Sa prise de position a attiré l'attention sur toute une jeune génération de musiciens dalits qui utilisent leur talent et la technologie pour dénoncer l'oppression subie par leur communauté.

Pour Raj Dadral, un musicien dalit confirmé, les plateformes en ligne comme YouTube permettent à ces artistes de se faire plus facilement connaître. «Nous avons réussi à toucher de nouveaux marchés et audiences», explique à l'AFP le chanteur.

Il a reçu des dons de fans indiens habitant au Canada et s'est même produit en Europe et en Amérique.

«Dès le début, ma communauté m'a soutenu avec beaucoup de fierté. Mais des gens m'ont aussi menacé, ils m'ont dit qu'ils allaient me tuer parce que je chantais ces chansons», confie-t-il.

La prolifération de studios d'enregistrement bon marché à travers le Pendjab depuis une dizaine d'années a aussi permis à de nouveaux artistes de tenter leur chance, explique le journaliste Hartosh Singh Bal, rédacteur en chef d'un magazine à New Delhi et bon connaisseur de la région.

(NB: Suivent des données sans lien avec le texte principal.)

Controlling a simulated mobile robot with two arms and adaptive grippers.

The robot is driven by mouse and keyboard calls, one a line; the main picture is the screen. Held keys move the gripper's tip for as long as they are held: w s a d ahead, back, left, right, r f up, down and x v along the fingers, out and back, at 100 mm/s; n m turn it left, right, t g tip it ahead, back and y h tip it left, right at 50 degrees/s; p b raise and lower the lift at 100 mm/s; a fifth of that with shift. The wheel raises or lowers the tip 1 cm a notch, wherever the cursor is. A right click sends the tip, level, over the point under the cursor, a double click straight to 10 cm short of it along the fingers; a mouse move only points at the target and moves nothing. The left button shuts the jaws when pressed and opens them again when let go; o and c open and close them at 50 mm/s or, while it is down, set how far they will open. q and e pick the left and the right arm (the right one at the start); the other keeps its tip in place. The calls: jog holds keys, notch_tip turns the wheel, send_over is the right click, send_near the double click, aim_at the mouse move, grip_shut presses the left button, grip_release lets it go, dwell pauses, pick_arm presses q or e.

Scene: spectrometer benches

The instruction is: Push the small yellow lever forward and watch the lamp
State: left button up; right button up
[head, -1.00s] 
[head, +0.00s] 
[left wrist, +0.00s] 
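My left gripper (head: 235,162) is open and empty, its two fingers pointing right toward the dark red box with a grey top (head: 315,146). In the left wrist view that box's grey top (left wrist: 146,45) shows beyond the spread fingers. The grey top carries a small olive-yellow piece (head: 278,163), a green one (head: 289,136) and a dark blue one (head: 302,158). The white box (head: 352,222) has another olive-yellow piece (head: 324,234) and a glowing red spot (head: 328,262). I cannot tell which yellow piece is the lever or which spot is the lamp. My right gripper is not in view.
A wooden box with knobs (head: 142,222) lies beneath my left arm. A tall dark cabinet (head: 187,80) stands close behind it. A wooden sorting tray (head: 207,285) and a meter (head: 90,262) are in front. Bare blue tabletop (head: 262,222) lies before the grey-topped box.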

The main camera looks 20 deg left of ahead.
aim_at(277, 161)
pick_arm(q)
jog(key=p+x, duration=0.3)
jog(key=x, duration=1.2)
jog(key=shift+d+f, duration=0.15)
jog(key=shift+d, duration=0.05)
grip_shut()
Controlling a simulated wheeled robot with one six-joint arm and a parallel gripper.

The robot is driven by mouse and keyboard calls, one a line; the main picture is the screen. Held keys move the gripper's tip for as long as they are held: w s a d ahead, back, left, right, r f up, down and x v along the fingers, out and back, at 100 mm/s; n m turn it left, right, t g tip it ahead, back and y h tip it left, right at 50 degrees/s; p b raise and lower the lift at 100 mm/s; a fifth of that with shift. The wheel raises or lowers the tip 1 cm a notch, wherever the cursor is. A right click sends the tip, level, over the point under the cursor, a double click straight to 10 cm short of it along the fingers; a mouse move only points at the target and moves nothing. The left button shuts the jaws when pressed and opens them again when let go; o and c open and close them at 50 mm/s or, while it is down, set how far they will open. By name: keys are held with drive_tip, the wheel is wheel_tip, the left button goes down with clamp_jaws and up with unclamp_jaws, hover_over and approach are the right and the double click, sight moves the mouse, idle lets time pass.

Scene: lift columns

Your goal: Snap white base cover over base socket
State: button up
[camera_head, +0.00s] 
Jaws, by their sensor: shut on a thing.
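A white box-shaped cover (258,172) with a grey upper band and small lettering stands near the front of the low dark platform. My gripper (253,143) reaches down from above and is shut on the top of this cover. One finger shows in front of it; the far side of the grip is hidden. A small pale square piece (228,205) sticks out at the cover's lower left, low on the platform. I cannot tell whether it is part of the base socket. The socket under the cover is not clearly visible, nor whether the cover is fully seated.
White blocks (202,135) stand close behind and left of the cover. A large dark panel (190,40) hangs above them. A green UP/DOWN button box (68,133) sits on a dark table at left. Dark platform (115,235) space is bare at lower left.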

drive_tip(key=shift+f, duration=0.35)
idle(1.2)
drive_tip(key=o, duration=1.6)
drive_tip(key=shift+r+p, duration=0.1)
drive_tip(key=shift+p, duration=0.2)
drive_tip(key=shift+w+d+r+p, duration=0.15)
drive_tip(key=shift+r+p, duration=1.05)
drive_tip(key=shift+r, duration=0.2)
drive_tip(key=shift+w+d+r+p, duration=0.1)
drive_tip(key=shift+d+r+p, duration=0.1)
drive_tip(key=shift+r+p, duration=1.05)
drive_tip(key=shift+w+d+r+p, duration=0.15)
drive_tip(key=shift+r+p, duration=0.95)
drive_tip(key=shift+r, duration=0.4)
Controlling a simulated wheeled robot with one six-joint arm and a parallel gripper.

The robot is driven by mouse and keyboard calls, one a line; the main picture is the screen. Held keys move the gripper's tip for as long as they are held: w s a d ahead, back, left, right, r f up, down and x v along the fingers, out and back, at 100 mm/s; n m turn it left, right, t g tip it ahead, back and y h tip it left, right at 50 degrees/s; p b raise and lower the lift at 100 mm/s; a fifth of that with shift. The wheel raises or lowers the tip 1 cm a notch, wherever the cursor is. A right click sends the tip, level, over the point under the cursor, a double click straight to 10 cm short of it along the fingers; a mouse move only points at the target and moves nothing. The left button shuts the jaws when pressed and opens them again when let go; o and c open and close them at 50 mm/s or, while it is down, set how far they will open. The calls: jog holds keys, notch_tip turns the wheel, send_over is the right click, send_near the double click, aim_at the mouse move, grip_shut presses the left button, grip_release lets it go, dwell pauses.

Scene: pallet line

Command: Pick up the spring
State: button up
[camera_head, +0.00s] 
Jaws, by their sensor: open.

Mais «nous faisons une erreur» en considérant ces musiciens dalits comme des symboles de la lutte contre le système des castes: «beaucoup veulent seulement faire une carrière classique, devenir des chanteurs de Bollywood et avoir du succès», pondère-t-il.

Ginni Mahi a des rêves de grand écran et ses clips léchés, à grand renfort d'effets pyrotechniques et d'éphèbes musculeux, rejoignent l'esthétique de MTV. Prochaine étape, Bollywood ?

«Je vais travailler dur et j'espère un jour chanter pour Bollywood. Peut-être même jouer à Hollywood», confie-t-elle.